> Written exercise: Reproduce exactly, and only, the lines running from the start of the entries below to the line containing "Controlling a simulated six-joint".

> Information provided:
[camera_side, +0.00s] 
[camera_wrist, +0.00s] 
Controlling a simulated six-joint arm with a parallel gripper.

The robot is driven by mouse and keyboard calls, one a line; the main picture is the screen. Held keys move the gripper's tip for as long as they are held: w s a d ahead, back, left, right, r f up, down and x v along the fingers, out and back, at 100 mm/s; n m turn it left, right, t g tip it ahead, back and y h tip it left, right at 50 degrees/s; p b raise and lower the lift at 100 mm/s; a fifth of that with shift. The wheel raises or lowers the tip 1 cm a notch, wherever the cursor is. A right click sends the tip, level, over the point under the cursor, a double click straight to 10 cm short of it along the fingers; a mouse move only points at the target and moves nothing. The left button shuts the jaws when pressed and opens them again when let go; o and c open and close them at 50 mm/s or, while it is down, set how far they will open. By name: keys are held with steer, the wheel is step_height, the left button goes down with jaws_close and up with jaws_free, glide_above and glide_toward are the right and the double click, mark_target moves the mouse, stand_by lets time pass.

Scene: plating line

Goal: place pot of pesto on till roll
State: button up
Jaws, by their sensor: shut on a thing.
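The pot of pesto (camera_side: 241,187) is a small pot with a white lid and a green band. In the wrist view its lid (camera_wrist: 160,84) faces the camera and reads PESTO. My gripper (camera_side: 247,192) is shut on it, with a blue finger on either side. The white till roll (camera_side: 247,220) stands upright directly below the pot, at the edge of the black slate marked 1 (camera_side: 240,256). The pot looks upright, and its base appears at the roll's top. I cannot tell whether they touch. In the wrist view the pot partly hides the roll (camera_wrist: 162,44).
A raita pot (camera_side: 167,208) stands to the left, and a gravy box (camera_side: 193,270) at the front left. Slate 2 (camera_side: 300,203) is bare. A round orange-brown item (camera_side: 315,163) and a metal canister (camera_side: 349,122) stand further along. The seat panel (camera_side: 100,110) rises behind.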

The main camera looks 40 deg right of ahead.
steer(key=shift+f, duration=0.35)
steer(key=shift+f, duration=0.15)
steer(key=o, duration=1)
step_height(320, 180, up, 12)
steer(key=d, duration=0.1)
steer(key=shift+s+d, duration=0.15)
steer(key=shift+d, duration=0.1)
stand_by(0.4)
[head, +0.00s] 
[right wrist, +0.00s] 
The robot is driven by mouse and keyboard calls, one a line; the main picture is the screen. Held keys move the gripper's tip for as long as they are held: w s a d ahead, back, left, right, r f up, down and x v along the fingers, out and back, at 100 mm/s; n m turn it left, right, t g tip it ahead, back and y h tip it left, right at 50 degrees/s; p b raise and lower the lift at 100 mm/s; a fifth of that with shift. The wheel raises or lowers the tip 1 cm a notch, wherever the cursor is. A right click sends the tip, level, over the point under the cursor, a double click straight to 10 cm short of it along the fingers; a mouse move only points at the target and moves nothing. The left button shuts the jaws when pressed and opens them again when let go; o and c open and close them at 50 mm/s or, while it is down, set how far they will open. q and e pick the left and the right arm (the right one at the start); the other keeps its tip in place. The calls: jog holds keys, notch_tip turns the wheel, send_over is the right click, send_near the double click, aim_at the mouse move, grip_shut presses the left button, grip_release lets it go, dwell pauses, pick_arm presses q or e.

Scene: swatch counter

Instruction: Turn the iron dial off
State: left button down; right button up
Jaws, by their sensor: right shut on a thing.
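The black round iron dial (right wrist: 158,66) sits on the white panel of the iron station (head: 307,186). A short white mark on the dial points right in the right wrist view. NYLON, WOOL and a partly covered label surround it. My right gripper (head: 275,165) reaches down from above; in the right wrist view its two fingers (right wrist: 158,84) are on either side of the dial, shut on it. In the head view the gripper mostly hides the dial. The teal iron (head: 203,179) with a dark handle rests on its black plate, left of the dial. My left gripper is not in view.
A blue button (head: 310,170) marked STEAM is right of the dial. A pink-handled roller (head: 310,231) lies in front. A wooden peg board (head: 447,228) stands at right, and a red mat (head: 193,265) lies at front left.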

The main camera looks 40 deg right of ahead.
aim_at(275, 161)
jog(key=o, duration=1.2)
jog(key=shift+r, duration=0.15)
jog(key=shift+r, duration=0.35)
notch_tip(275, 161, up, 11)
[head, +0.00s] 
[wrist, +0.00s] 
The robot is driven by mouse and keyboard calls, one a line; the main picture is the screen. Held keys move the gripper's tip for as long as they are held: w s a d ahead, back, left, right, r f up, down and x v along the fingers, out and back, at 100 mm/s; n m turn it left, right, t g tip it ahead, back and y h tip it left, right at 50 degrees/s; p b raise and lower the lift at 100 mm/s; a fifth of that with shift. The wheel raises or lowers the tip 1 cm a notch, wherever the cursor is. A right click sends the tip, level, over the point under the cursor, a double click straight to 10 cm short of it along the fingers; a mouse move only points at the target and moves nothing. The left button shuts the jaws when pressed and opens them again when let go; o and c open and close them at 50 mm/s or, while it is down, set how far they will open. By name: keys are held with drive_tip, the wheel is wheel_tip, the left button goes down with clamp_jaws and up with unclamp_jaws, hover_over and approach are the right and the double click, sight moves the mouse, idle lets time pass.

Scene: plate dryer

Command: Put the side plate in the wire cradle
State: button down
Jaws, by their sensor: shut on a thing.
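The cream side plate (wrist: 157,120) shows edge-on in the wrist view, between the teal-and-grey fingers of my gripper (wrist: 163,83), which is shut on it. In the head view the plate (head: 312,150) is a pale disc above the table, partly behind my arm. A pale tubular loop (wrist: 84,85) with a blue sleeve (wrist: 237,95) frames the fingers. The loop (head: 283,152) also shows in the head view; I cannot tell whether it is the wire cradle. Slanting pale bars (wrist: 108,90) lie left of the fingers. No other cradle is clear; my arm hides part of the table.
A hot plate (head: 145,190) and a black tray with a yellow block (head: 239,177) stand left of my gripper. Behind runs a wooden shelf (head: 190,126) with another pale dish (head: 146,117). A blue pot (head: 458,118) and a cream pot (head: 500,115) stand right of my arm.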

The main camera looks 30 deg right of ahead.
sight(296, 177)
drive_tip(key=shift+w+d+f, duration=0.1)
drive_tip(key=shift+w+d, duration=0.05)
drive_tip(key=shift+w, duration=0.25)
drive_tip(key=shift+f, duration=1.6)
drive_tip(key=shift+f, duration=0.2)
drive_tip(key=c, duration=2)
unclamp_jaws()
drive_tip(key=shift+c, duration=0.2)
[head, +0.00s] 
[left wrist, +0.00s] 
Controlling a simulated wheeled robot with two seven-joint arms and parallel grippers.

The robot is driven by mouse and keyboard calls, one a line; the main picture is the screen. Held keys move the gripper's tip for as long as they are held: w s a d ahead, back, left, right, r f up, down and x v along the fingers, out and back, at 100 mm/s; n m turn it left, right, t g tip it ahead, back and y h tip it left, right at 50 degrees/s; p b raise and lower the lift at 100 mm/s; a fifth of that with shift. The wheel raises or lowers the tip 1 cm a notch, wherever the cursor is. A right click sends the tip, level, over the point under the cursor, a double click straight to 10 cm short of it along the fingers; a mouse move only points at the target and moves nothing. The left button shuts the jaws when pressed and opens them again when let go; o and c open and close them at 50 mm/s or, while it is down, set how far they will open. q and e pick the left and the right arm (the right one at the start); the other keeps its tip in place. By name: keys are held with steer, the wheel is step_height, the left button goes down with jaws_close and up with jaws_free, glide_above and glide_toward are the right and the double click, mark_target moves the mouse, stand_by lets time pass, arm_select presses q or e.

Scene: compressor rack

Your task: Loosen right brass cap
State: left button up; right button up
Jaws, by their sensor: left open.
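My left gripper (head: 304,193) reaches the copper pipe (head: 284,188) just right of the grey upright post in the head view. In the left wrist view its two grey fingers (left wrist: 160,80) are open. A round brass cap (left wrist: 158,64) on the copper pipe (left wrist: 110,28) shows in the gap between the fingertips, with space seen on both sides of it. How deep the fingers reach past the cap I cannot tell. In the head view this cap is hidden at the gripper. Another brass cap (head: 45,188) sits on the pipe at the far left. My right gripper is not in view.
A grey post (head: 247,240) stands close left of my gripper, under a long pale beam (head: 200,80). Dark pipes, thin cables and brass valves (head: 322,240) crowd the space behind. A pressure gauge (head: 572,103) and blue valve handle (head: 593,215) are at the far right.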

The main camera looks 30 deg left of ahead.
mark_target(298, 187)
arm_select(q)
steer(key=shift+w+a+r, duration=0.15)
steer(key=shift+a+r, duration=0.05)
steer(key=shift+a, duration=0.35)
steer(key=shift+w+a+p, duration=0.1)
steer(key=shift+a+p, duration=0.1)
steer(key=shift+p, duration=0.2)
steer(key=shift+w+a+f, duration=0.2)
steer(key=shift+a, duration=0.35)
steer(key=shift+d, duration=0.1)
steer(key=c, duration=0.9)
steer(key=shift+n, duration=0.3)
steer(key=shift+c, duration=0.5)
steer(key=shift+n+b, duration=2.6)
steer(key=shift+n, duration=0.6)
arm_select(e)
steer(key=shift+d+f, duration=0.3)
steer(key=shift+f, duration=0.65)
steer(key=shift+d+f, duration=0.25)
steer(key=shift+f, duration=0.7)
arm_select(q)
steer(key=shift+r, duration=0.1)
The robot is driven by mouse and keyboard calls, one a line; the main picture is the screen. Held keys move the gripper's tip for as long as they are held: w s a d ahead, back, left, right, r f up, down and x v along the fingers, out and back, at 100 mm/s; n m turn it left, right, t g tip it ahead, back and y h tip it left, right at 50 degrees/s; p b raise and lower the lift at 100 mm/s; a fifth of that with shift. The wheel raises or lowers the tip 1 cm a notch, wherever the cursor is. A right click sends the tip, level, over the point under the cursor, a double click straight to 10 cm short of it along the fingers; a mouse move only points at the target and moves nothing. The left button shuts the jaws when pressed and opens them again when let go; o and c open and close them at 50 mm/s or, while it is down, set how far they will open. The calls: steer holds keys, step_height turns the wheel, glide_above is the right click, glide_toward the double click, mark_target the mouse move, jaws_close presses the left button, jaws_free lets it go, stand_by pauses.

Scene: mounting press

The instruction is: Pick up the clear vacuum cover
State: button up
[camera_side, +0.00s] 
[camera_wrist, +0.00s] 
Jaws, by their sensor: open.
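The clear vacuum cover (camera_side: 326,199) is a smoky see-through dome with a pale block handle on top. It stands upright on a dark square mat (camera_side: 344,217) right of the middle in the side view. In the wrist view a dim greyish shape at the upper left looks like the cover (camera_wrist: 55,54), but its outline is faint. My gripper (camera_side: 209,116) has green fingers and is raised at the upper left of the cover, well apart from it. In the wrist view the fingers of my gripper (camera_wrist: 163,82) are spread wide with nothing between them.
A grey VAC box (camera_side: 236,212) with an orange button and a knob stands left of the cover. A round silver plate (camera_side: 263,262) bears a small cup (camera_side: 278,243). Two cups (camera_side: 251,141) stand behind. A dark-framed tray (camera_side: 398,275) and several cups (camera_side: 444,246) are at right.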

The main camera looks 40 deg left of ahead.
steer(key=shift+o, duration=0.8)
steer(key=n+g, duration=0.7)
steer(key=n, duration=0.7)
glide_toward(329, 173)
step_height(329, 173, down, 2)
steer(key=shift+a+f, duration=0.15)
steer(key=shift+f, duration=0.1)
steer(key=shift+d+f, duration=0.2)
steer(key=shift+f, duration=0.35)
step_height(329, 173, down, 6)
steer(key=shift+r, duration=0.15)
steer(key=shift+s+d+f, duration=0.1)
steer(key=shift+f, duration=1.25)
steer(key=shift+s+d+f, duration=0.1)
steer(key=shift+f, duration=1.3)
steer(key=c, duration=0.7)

> The response:
[camera_side, +0.00s] 
[camera_wrist, +0.00s] 
Controlling a simulated six-joint arm with a parallel gripper.

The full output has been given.